** EXERCISE AIM **
Quote the entries below from the line with "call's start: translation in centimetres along" through the line with "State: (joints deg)", both ends included, and only those lines.

──────────────────────────────

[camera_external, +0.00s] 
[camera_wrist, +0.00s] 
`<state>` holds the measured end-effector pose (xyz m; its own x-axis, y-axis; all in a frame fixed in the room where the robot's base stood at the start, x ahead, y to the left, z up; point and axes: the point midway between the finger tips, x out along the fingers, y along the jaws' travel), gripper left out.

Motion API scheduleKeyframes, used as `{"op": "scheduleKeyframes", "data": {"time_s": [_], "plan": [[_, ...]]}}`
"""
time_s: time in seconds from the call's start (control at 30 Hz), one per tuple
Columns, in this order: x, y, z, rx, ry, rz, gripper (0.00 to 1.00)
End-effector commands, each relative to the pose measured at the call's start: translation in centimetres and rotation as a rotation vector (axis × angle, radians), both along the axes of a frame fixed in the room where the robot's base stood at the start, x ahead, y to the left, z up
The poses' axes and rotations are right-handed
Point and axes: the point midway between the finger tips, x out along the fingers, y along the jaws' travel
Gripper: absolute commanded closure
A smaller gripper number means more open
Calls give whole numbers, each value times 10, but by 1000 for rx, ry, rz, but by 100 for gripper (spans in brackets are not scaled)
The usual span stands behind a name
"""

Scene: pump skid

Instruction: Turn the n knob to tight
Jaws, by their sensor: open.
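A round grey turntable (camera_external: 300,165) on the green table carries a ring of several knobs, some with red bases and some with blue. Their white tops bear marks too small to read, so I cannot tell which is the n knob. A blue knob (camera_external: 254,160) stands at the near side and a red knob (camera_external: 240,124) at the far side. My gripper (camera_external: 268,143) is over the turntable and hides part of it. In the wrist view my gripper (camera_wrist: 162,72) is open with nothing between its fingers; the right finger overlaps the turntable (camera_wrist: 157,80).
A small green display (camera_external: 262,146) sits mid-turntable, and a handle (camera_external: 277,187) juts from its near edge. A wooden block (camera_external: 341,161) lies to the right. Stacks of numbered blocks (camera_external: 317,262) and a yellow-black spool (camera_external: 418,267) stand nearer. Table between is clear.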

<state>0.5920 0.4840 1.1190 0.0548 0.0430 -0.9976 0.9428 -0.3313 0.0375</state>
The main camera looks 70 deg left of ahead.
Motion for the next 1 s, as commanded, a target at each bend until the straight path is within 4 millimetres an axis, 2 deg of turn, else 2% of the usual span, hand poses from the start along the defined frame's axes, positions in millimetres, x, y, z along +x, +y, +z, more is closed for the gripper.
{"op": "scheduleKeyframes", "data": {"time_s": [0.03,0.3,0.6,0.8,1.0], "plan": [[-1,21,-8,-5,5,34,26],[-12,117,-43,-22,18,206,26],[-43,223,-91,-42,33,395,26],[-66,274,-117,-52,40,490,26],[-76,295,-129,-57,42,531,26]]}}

──────────────────────────────

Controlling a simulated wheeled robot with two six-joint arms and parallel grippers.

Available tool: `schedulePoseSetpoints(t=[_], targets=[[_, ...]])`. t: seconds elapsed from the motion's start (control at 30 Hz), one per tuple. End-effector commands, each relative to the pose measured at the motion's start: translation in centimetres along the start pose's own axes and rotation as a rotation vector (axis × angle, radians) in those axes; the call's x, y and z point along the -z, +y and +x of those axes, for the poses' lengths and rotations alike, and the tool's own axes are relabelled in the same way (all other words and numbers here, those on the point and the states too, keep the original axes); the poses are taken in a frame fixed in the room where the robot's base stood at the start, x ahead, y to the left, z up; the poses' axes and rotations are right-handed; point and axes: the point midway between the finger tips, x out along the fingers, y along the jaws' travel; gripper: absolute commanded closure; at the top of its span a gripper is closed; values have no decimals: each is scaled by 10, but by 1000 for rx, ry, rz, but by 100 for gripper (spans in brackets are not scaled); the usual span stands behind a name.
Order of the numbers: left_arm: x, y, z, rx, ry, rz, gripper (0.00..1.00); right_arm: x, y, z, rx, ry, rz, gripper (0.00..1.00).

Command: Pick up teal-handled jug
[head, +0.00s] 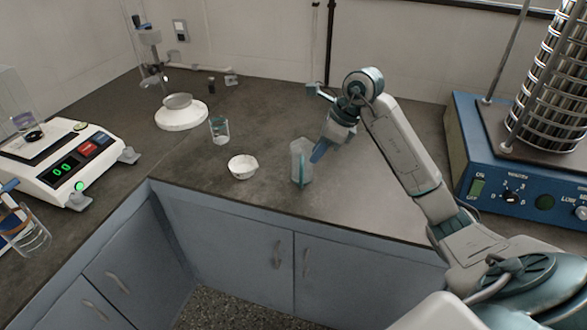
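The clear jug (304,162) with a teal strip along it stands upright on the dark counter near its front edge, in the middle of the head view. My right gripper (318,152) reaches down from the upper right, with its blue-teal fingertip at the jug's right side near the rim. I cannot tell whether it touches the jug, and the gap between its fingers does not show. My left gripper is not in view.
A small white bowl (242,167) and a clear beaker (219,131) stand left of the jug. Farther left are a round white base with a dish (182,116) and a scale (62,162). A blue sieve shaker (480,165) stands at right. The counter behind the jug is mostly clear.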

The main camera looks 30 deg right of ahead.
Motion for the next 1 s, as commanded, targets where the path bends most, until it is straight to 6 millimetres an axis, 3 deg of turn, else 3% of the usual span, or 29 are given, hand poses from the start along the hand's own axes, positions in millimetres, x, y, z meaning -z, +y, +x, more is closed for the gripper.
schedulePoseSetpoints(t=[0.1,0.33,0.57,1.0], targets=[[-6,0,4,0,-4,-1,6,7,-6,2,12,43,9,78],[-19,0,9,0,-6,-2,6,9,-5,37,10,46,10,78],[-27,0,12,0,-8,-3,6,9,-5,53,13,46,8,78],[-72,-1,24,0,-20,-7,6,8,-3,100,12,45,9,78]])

──────────────────────────────

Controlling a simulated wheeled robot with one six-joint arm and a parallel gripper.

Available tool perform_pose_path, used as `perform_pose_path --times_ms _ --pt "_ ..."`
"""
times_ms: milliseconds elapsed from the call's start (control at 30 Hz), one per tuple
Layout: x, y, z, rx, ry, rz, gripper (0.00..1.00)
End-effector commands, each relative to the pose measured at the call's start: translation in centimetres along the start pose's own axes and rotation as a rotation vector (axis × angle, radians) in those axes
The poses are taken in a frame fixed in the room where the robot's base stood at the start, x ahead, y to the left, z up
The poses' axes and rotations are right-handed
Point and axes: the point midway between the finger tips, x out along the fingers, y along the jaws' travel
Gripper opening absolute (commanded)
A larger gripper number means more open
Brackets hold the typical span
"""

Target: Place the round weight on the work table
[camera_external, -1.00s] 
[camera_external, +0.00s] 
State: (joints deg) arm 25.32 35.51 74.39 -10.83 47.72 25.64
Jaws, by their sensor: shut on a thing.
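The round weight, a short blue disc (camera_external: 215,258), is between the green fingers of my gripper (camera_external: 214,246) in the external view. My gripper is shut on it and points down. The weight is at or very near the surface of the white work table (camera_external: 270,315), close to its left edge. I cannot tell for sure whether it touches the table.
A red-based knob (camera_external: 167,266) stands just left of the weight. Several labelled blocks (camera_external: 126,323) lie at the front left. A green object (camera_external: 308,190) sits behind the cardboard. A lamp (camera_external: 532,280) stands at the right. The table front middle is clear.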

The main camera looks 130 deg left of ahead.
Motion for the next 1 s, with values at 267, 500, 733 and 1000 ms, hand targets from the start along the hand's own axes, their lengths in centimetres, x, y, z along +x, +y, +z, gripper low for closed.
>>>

──────────────────────────────

** FINAL ANSWER **
End-effector commands, each relative to the pose measured at the call's start: translation in centimetres along the start pose's own axes and rotation as a rotation vector (axis × angle, radians) in those axes
The poses are taken in a frame fixed in the room where the robot's base stood at the start, x ahead, y to the left, z up
The poses' axes and rotations are right-handed
Point and axes: the point midway between the finger tips, x out along the fingers, y along the jaws' travel
Gripper opening absolute (commanded)
A larger gripper number means more open
Brackets hold the typical span
"""

Target: Place the round weight on the work table
[camera_external, -1.00s] 
[camera_external, +0.00s] 
State: (joints deg) arm 25.32 35.51 74.39 -10.83 47.72 25.64

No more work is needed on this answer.